DRIVING CROSS COUNTRY - a cranky re-run

DRIVING CROSS COUNTRY

This Monday's cranky re-run is from March 2012


In the many blogs I read daily, a common thread is the difficulty of raising children.  Moms are tired, moms are stressed, and everything is so difficult.  Raising children is indeed difficult.  It is something I have whined about as well.  As difficult as it is to deal with kids today, It used to be so much harder. 

I think back to when I was a child.

In 1951, my dad’s job required his transfer from Long Island, New York to Pasadena, California.  Dad decided to make the trip to California a family vacation.  It became an eight day vacation spent primarily in a four door Buick.  The Buick was a top of the line touring car for its day.  Still, there was no air conditioning and it sat three across on the front bench seat.
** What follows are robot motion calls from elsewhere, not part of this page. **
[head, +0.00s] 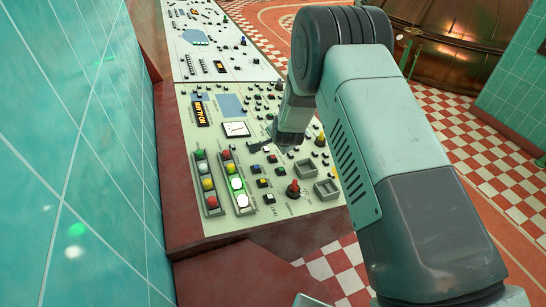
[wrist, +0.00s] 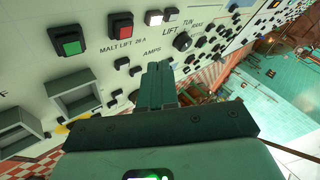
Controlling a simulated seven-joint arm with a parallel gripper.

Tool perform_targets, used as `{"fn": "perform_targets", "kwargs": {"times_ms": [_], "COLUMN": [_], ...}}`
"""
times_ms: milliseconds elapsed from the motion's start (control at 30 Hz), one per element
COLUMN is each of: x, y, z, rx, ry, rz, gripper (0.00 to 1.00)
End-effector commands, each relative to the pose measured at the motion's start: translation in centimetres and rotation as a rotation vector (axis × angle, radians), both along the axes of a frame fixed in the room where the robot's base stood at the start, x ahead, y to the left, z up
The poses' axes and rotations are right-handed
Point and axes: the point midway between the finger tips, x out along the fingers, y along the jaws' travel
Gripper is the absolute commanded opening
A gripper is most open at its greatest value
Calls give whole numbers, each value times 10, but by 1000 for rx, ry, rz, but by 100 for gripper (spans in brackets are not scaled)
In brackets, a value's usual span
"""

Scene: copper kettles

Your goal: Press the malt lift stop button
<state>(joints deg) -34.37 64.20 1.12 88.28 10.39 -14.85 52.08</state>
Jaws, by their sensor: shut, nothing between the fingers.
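In the wrist view, a red square button (wrist: 125,32) in a black frame sits on the pale panel, just above the printed label "MALT LIFT 26 A". A green square button (wrist: 72,48) in a black frame is to its left. I cannot read a word "stop" on either. My gripper (wrist: 158,70) is shut and empty, its fingers pointing at the panel below and to the right of the red button, apart from it. In the head view my gripper (head: 288,142) is over the panel's right-middle part and hides some controls behind it.
The control panel (head: 217,101) carries many small knobs and switches. A white lit button (wrist: 153,18) and a black knob (wrist: 182,41) are right of the red button. Square recessed frames (wrist: 73,92) lie at lower left. A teal tiled wall (head: 80,150) stands left of the console.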

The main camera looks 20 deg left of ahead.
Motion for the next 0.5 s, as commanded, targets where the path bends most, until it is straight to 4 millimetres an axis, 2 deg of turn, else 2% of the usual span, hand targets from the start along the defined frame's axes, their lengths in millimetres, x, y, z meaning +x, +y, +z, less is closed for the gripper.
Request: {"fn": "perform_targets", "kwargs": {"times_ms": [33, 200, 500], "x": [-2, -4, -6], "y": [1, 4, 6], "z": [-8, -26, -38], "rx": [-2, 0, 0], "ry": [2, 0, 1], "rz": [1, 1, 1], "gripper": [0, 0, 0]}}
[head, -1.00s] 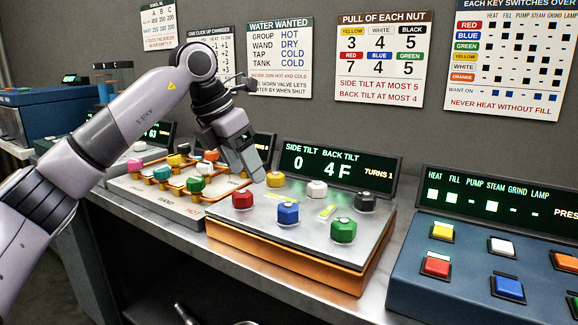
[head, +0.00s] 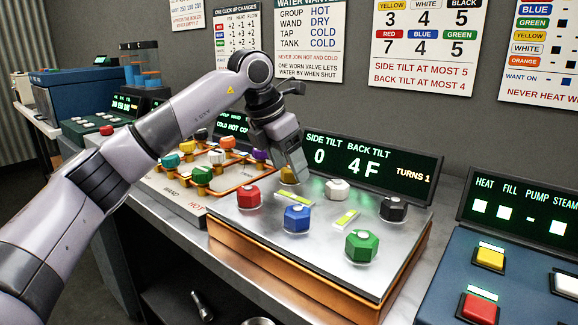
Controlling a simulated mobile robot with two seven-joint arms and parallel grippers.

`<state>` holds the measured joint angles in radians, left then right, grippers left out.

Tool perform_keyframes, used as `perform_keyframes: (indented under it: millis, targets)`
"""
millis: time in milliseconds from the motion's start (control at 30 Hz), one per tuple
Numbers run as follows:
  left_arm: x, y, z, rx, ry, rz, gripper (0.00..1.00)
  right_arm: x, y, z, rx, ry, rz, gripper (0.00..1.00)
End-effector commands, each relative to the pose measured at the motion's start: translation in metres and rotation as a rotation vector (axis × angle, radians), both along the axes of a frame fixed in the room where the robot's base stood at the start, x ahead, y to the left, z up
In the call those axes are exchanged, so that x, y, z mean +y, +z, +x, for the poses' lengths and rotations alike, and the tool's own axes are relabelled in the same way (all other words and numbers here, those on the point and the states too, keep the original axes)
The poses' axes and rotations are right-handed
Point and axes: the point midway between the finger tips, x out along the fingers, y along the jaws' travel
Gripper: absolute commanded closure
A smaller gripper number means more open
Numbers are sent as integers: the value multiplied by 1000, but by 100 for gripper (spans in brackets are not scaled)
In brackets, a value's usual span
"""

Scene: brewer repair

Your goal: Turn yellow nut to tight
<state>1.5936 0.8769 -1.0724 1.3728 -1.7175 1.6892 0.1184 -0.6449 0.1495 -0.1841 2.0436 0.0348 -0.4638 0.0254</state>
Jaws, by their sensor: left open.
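The yellow nut (head: 288,175) sits at the back left of the metal plate (head: 275,235), partly hidden by my left gripper. My left gripper (head: 296,174) is open, pointing down with its fingers at the yellow nut; I cannot tell whether they touch it. The red nut (head: 248,196), blue nut (head: 297,218), green nut (head: 361,246), white nut (head: 337,189) and black nut (head: 393,208) stand on the same plate. The display (head: 372,170) behind reads side tilt 0, back tilt 4F, turns 1. My right gripper is not in view.
Two level vials (head: 345,219) lie on the plate among the nuts. A valve board (head: 180,200) with coloured knobs is at the left. A blue key panel (head: 520,285) is at the right. A wall chart (head: 424,45) lists pulls for each nut.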

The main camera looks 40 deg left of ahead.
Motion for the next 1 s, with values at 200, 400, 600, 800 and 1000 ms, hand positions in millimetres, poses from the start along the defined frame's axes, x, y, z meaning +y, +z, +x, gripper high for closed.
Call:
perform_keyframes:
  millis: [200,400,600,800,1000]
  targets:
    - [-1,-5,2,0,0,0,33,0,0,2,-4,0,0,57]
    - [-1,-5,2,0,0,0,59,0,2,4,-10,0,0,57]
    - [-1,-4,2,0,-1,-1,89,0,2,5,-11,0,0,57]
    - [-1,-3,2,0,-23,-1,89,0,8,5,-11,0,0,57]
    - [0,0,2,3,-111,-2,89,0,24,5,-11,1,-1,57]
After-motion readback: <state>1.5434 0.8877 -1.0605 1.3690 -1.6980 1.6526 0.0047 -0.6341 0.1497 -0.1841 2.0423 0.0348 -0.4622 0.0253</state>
Dad drove most of the way.  Mom rode shotgun.  The five year old, me, sat in the middle.  I had to sit up front all the way to California because one of my brothers, either nine year old Chris or Eleven year old Jim was always “TOUCHING ME!!”  (Yes, even in 1951 there was the touching, or the even more ominous “fake touching” sibling torture.)

The Buick had no air, and dad, like almost every adult of the time smoked, so there was always a window open.  The radio was AM only, and stations went in and out constantly.  Most of the music was awful so the radio offered no entertainment.  The in-car DVD was not yet invented, so entertainment was “car games.”

The favorite games were “Woody” and “Snake.”  If you were the first one to spot a station wagon with wood panels, you would yell “Woody” and get one point.  If you saw a foreign car, you yelled “Snake.”  If you could identify the make of the foreign car you got a point.  The winner was the one who accumulated the most points by the time dad went nuts and erupted from all the yelling of “Snake” and “Woody” and all the fights about who yelled it first.

Either of these games would be very difficult today.  “Woodies” no longer exist except in antique car shows, and “Snakes” make up 75% of every car on the road.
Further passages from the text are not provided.